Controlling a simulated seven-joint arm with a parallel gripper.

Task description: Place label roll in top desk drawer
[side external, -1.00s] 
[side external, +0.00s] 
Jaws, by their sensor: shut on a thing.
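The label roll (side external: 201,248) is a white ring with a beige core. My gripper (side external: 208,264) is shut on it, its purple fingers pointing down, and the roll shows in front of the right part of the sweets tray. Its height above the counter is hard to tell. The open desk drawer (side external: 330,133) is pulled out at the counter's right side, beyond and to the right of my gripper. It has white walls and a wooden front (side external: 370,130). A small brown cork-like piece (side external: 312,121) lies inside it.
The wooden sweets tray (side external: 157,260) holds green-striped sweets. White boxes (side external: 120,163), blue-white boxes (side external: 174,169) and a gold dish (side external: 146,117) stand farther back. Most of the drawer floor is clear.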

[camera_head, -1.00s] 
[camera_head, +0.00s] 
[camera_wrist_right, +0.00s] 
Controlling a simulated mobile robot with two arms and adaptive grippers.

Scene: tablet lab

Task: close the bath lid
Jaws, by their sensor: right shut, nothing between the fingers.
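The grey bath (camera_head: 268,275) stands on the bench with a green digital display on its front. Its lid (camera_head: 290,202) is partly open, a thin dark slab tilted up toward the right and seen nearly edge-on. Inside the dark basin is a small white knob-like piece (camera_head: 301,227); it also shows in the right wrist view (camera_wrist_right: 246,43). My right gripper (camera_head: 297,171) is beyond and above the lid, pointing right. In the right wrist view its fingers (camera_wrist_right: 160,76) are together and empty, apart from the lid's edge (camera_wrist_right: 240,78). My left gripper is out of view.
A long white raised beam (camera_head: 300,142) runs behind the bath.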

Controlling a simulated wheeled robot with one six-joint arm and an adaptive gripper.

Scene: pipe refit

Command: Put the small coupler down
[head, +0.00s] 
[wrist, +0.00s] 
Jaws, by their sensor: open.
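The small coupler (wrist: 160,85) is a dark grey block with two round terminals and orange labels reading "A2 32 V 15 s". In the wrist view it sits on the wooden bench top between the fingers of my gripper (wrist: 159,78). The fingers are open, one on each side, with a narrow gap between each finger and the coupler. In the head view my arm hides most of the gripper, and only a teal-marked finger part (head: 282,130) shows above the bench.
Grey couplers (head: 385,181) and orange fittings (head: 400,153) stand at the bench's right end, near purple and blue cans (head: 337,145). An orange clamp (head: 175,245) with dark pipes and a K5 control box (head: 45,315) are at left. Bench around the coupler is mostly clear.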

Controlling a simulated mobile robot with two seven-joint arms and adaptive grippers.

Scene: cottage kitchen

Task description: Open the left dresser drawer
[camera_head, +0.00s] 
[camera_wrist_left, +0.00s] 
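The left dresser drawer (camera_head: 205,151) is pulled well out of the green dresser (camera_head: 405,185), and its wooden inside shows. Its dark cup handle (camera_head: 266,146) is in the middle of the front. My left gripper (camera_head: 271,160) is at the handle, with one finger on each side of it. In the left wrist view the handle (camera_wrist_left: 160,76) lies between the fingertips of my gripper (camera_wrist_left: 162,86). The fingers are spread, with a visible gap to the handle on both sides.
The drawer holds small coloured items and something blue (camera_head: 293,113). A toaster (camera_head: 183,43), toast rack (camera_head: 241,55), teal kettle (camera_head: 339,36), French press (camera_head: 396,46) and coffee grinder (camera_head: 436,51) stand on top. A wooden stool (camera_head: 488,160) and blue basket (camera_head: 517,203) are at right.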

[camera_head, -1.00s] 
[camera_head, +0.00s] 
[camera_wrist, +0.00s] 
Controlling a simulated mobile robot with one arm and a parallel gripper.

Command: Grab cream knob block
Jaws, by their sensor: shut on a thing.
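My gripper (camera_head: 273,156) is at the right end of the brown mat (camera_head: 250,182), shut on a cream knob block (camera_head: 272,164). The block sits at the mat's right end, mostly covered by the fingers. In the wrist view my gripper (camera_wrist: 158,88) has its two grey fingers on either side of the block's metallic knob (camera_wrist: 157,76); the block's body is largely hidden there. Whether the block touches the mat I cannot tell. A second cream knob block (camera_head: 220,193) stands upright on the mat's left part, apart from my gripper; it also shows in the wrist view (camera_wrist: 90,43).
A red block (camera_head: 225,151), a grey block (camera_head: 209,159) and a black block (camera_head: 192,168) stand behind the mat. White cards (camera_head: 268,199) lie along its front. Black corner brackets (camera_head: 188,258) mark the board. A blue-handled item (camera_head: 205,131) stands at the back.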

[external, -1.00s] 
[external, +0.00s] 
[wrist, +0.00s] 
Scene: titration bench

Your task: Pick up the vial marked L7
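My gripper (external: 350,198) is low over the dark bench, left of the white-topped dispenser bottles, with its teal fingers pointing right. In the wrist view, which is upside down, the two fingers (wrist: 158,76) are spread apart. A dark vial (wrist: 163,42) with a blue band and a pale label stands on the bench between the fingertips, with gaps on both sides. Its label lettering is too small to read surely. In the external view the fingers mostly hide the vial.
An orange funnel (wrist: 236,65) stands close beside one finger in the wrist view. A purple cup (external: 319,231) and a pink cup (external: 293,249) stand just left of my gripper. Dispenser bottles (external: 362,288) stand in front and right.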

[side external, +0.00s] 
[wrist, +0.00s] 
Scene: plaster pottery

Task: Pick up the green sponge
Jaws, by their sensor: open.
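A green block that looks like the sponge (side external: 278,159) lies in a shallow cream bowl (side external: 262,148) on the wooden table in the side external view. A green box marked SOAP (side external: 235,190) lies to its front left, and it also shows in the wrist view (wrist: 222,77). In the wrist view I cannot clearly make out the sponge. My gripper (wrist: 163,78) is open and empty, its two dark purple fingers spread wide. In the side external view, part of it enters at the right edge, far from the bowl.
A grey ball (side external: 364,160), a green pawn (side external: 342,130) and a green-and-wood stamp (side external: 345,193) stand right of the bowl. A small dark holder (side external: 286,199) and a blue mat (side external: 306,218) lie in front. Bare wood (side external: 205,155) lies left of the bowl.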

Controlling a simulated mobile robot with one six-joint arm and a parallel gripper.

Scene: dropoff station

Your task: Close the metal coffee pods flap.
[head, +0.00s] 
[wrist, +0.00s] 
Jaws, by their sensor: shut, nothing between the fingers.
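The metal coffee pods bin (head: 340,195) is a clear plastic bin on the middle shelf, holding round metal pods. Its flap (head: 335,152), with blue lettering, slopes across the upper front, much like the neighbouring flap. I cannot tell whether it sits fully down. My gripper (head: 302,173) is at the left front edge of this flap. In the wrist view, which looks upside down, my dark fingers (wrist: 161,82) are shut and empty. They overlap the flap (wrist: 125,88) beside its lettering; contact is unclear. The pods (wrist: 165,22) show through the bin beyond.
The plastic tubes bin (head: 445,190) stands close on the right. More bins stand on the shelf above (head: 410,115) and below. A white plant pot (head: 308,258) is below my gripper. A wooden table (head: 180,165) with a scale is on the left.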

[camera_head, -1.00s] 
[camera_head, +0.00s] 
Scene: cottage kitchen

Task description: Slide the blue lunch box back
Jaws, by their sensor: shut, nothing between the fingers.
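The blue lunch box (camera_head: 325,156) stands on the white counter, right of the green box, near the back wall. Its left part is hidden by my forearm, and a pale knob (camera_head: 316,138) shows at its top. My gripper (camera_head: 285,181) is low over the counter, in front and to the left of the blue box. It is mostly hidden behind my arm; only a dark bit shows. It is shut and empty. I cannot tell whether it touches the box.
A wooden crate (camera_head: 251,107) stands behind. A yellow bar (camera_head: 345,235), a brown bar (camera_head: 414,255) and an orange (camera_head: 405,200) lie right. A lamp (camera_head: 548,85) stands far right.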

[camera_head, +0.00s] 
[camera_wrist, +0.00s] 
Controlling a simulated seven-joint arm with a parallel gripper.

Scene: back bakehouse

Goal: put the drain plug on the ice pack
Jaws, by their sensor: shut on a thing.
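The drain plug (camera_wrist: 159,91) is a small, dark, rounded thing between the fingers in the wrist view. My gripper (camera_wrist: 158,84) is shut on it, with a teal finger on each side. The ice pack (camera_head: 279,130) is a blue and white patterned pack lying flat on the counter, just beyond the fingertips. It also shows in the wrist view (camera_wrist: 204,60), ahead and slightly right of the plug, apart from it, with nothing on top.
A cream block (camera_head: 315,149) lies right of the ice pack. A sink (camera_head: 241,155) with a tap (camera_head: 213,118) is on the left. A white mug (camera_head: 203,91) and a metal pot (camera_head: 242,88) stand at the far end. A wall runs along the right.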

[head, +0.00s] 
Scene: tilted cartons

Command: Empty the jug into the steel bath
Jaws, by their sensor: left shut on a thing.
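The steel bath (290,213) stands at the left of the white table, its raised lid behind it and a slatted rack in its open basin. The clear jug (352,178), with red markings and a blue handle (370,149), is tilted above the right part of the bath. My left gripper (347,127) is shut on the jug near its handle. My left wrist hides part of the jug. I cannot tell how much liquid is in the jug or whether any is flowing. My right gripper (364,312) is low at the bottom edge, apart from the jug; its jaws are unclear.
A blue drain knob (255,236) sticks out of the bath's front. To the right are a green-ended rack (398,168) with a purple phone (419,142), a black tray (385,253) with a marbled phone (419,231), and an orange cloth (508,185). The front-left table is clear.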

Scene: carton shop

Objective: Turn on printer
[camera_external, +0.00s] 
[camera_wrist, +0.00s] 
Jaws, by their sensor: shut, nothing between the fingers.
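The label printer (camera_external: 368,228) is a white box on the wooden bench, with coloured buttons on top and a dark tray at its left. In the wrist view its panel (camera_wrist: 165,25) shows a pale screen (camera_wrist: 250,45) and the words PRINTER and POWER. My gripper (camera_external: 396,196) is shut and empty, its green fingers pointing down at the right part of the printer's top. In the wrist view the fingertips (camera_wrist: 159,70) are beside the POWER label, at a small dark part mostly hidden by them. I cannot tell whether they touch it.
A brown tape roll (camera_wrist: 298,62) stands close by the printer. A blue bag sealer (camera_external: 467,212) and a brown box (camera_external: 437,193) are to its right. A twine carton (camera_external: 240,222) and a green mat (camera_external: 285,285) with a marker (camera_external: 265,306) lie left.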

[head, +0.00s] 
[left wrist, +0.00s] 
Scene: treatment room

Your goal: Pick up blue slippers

####

Scan the material above. Return every line containing the string "arms".

Controlling a simulated mobile robot with two arms and adaptive grippers.
Controlling a simulated mobile robot with two seven-joint arms and adaptive grippers.

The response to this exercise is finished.